Synopsis
This repository contains code and jupyter notebooks with machine learning algorithms for working with GPS trajectories. It will be used during the Machine Learning hackathon of IotTechDay2017.
The dataset used is the popular GeoLife GPS Trajectories
We have already processed this dataset, so that each trajectory (which only contains lat, long, timestamp) is enriched with velocity, acceleration and modality information.
This processed data can be downloaded from google drive (size 3.7 GB). It is also available in zipped format (size 0.9 GB)
For the classification and clustering part, only the metadata files are necessary. These contain aggregated data per trajectory (such as average velocity, average acceleration etc). These metadata files are much smaller in size and can be downloaded from google drive (1.5 MB zipped) and dropbox (3.6 MB unzipped)
Main Contributors:
Tasks
-
- How can we load GPS trajectories in a proper way so that it will be easier to work with in the future.
-
- Supervised Machine Learning: Build a classifier which can automatically detect the transportation mode of the trajectories (walking, bicycle, car etc).
-
- Unsupervised Learning; Clustering of the GPS trajectories by using auto-encoders and recurrent neural networks.
-
- GeoSpatial analysis of the GPS trajectories; Analysis and visualization of the taken routes (does the popularity of a route affect the traffic?

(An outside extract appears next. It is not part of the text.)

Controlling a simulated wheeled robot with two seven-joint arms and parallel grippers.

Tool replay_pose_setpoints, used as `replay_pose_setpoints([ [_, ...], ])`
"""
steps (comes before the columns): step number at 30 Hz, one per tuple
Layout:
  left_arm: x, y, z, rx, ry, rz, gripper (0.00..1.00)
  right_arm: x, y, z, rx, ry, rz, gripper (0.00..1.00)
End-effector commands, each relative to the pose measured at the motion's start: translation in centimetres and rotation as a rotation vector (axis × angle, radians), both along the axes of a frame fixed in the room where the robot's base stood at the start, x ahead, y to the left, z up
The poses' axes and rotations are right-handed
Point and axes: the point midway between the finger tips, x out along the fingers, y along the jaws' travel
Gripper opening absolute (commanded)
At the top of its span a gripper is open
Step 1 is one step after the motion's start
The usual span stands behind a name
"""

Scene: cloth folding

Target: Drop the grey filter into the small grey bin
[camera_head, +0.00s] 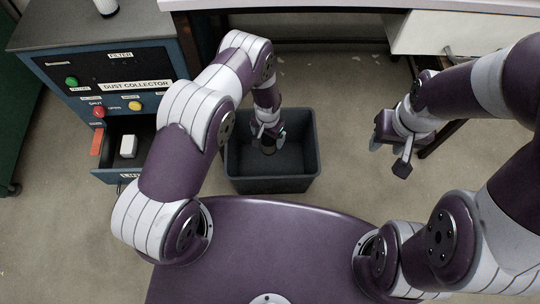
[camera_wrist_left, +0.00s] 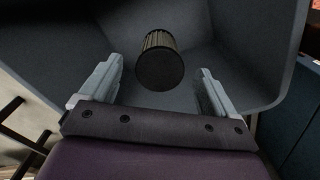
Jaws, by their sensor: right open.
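The small grey bin (camera_head: 300,184) stands on the floor in front of my base, and its inner walls fill much of the left wrist view (camera_wrist_left: 235,50). The dark grey ribbed filter (camera_wrist_left: 160,62) shows in the left wrist view beyond my fingers, with a gap on each side. It also shows in the head view (camera_head: 268,147), below my left gripper (camera_head: 268,134) and within the bin's outline. My left gripper is open, pointing down into the bin. I cannot tell whether the filter touches the bin floor. My right gripper (camera_head: 389,155) is open and empty, right of the bin.
A blue dust collector cabinet (camera_head: 130,85) stands at the left, its lower drawer (camera_head: 108,172) open with a small white object (camera_head: 128,146) inside. A white-topped table (camera_head: 350,5) is behind the bin. Floor between the bin and my right gripper is clear.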

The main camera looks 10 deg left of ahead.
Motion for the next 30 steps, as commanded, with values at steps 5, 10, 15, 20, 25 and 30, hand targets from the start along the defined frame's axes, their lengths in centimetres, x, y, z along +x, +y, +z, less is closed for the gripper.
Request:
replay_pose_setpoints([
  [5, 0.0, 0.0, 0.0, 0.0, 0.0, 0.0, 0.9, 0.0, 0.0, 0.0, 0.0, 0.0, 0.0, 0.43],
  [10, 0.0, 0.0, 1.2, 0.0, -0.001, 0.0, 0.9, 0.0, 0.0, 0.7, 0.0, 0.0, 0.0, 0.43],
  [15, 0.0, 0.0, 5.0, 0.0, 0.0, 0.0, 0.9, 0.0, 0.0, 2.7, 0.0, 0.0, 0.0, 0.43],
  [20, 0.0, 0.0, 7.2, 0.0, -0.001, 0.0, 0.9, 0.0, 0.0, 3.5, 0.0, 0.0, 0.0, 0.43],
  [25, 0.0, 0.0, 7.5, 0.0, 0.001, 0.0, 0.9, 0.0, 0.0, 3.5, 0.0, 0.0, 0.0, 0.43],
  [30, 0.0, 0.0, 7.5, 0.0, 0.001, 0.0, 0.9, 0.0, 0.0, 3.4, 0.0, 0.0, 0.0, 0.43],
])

What are the points of interest e.g., restaurants, stores, hotels, etc. )
Notebooks
We have provided some notebooks, which should give you a flying start, but feel free to do everything your own way.
Possible relevant datasets
-
Bus routes and stops of Beijing -> contains 1.543 bus routes and 42.161 stops
-
Beijing check-in records from Sina -> contains 868 m check-ins for all 143,576 venues.